#### Records for the task:
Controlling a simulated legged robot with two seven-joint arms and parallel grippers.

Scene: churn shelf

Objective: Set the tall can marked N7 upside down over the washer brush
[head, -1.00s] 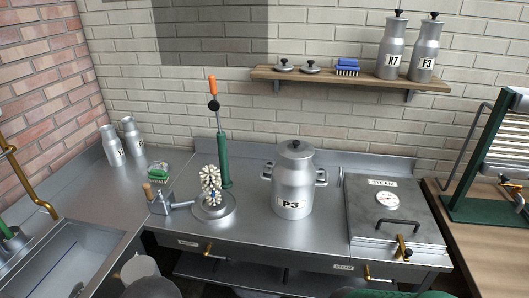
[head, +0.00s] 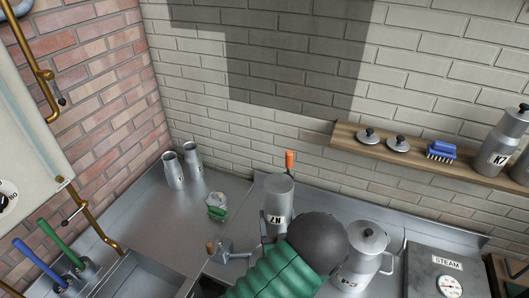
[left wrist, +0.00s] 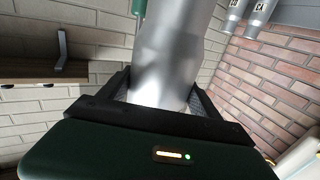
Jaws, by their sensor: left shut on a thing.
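The tall can marked N7 (head: 279,190) is upside down in the head view, its flat base up and its label inverted. It stands about where the washer brush was seen earlier. The brush is hidden now behind the can and my arm, so I cannot tell whether the can is around it or above it. My left gripper (left wrist: 160,98) is shut on the can, whose grey body (left wrist: 170,55) fills the space between its jaws in the left wrist view. My right gripper is not in view.
The lidded P3 can (head: 366,250) stands close to the right of my arm. The orange lever tip (head: 289,161) shows behind the can. The wall shelf (head: 430,162) is at right.

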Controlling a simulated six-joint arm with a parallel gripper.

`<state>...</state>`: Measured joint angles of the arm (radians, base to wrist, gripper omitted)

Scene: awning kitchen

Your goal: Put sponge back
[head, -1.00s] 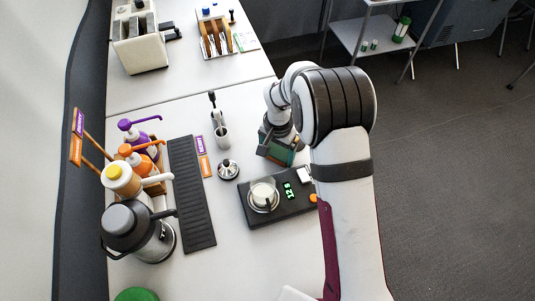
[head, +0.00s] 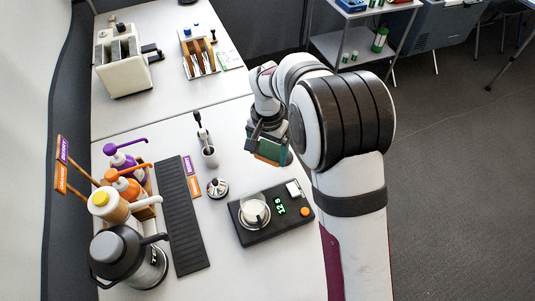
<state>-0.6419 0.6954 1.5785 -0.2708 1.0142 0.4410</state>
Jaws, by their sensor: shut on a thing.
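The sponge (head: 270,152) looks like a small block with a teal-green part and an orange part. It hangs in my gripper (head: 264,138), which is shut on it, near the right edge of the white counter (head: 225,120). The sponge appears a little above the surface, but the exact height is hard to tell. The gripper's dark fingers cover part of it, and my arm hides the area to its right.
A black scale (head: 272,216) with a metal cup stands just in front. A small metal tamper (head: 217,187) and a cup with a handle (head: 209,153) stand to the left. A black mat (head: 182,220), pump bottles (head: 125,161) and a grey kettle (head: 125,258) line the left side.

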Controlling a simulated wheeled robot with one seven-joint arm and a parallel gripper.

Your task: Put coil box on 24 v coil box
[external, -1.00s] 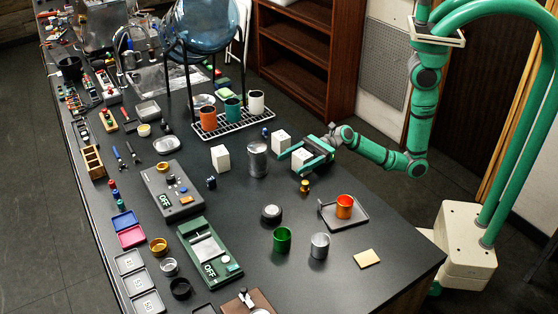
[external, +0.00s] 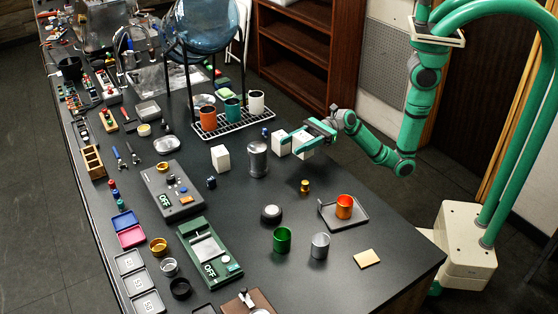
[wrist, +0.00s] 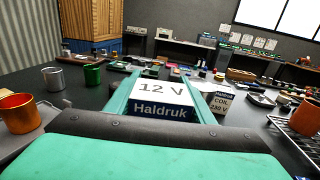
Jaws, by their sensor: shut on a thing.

#### Job:
Restate the listing above word for word, and skip the pictures.

#### Correct result:
Controlling a simulated legged robot with two seven-joint arms and parallel grippers.

Scene: churn shelf

Objective: Set the tall can marked N7 upside down over the washer brush
[head, -1.00s] 
[head, +0.00s] 
[left wrist, +0.00s] 
Jaws, by their sensor: left shut on a thing.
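The tall can marked N7 (head: 279,190) is upside down in the head view, its flat base up and its label inverted. It stands about where the washer brush was seen earlier. The brush is hidden now behind the can and my arm, so I cannot tell whether the can is around it or above it. My left gripper (left wrist: 160,98) is shut on the can, whose grey body (left wrist: 170,55) fills the space between its jaws in the left wrist view. My right gripper is not in view.
The lidded P3 can (head: 366,250) stands close to the right of my arm. The orange lever tip (head: 289,161) shows behind the can. The wall shelf (head: 430,162) is at right.

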Controlling a simulated six-joint arm with a parallel gripper.

`<state>...</state>`: Measured joint angles of the arm (radians, base to wrist, gripper omitted)

Scene: awning kitchen

Your goal: Put sponge back
[head, -1.00s] 
[head, +0.00s] 
<state>-0.6419 0.6954 1.5785 -0.2708 1.0142 0.4410</state>
Jaws, by their sensor: shut on a thing.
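The sponge (head: 270,152) looks like a small block with a teal-green part and an orange part. It hangs in my gripper (head: 264,138), which is shut on it, near the right edge of the white counter (head: 225,120). The sponge appears a little above the surface, but the exact height is hard to tell. The gripper's dark fingers cover part of it, and my arm hides the area to its right.
A black scale (head: 272,216) with a metal cup stands just in front. A small metal tamper (head: 217,187) and a cup with a handle (head: 209,153) stand to the left. A black mat (head: 182,220), pump bottles (head: 125,161) and a grey kettle (head: 125,258) line the left side.

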Controlling a simulated wheeled robot with one seven-joint arm and a parallel gripper.

Your task: Put coil box on 24 v coil box
[external, -1.00s] 
[external, +0.00s] 
[wrist, +0.00s] 
Jaws, by their sensor: shut on a thing.

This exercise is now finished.